En el Nuevo Testamento son muchos los ejemplos que tenemos de ponerse de rodillas ante Dios. El libro de los Hechos de los Apóstoles nos narra la oración de rodillas de San Pedro (Hch 9, 40), de San Pablo (Hch 20, 36) y de toda la comunidad cristiana de la Iglesia primitiva (Hch 21, 5). Igualmente, San Esteban, el primer mártir cristiano, pide de rodillas a Jesús resucitado: «Señor, no les tengas en cuenta este pecado» (Hch 7, 60). Pero, quizás, el texto más importante en el que nos indica la necesidad de practicar este gesto de respeto y sumisión al Señor resucitado, se encuentra en la carta de San Pablo a los Filipenses, cuando cita un antiguo himno a Jesucristo diciendo: «Cristo Jesús se humilló a sí mismo, hecho obediente hasta la muerte, y una muerte de cruz. Por eso Dios lo exaltó sobre todo y le concedió el Nombre sobre todo nombre, de modo que, al nombre de Jesús, toda rodilla se doble, en el cielo, en la tierra, en el abismo, y toda lengua proclame: Jesucristo es Señor para gloria de Dios Padre» (Fil 2, 8-11).
La cultura moderna, sin embargo, marcada por la secularización, no comprende ya el gesto de arrodillarse. La postura del ser humano es la postura erguida, a diferencia de los animales. Por eso, hace bien el hombre en no arrodillarse en señal de humillación ante nada ni ante nadie de este mundo, ya que todos tenemos la misma dignidad. Sin embargo, todo esto es distinto ante Dios. La adoración, doblando las rodillas como gesto de sumisión, no disminuye la dignidad del hombre, sino que indica que reconoce a Dios como Señor del Universo, como Creador del mundo y del hombre y, sobre todo, como Aquel que ha enviado a su Hijo al mundo para salvarnos. Esa es la verdad, que el gesto expresa corporalmente. Luego, tras el gesto de la adoración, ya podremos permanecer en pie, como corresponde a nuestra dignidad de cristianos, por ser hijos de Dios en Jesucristo.

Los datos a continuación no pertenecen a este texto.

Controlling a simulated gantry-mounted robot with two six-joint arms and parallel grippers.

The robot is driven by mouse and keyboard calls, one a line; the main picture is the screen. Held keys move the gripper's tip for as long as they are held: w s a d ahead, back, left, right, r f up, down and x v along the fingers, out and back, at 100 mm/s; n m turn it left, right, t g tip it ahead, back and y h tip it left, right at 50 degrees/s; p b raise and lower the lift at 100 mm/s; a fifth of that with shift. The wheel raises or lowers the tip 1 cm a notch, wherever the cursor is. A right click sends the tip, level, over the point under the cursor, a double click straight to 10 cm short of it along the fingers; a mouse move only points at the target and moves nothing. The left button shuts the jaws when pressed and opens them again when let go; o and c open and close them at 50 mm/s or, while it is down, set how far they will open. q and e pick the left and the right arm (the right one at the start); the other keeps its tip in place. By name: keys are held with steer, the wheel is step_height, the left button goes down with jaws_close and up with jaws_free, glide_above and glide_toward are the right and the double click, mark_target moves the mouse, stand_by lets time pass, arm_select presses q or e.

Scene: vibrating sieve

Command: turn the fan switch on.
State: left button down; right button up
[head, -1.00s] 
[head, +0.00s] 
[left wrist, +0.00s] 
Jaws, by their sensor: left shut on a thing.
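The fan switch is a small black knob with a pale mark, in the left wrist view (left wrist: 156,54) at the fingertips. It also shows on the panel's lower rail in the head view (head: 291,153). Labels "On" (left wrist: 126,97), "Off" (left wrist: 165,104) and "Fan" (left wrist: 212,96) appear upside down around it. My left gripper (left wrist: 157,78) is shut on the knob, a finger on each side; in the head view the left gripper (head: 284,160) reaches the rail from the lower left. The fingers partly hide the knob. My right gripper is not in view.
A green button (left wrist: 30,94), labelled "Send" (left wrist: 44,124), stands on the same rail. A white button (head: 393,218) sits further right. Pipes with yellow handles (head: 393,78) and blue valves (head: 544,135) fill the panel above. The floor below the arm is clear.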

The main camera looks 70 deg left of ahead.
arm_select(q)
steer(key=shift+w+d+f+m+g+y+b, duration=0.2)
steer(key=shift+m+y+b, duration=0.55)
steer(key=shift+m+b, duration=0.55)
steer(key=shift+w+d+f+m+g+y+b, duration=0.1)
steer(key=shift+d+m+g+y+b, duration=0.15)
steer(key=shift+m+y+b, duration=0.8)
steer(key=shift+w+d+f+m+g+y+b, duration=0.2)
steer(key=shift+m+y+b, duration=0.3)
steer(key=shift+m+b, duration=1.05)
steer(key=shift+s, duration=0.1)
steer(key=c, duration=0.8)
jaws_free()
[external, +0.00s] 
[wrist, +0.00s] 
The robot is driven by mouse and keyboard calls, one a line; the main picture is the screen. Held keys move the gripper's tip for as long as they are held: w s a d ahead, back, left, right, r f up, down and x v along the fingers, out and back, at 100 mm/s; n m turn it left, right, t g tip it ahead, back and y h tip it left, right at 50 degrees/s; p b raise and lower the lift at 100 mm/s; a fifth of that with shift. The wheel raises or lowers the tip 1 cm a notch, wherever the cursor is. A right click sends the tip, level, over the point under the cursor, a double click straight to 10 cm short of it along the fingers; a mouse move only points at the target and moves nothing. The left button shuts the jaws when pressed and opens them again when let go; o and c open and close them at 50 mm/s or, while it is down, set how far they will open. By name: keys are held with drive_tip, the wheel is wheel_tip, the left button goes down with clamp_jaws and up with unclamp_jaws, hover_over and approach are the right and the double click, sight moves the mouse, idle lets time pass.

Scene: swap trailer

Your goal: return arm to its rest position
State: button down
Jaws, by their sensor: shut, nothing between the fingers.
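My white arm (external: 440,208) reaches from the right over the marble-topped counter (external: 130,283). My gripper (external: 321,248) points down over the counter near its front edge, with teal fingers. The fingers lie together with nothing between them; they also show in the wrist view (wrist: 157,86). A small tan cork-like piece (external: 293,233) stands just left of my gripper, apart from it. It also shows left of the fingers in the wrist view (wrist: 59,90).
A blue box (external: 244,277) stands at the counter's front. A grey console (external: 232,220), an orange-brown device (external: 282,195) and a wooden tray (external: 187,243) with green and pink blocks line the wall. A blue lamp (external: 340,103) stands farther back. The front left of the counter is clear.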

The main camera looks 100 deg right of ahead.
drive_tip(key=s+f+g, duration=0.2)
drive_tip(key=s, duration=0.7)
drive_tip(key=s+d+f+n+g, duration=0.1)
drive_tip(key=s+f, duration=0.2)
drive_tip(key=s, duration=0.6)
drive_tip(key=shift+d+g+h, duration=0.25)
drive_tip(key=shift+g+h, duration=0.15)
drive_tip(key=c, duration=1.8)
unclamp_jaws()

Así pues, el gesto de ponerse de rodillas en señal de adoración es un gesto importante en la vida de la Iglesia. Hoy deberíamos recuperarlo, donde se haya perdido, al pasar delante del sagrario en nuestras iglesias y, sobre todo, en el momento de la consagración en la misa. Cristo, el Hijo de Dios encarnado, se hace realmente presente en la Eucaristía y, por lo tanto, también en nuestro tiempo, deberíamos hacer como los magos que, al entrar en la casa donde estaba Jesús, «cayendo de rodillas, lo adoraron».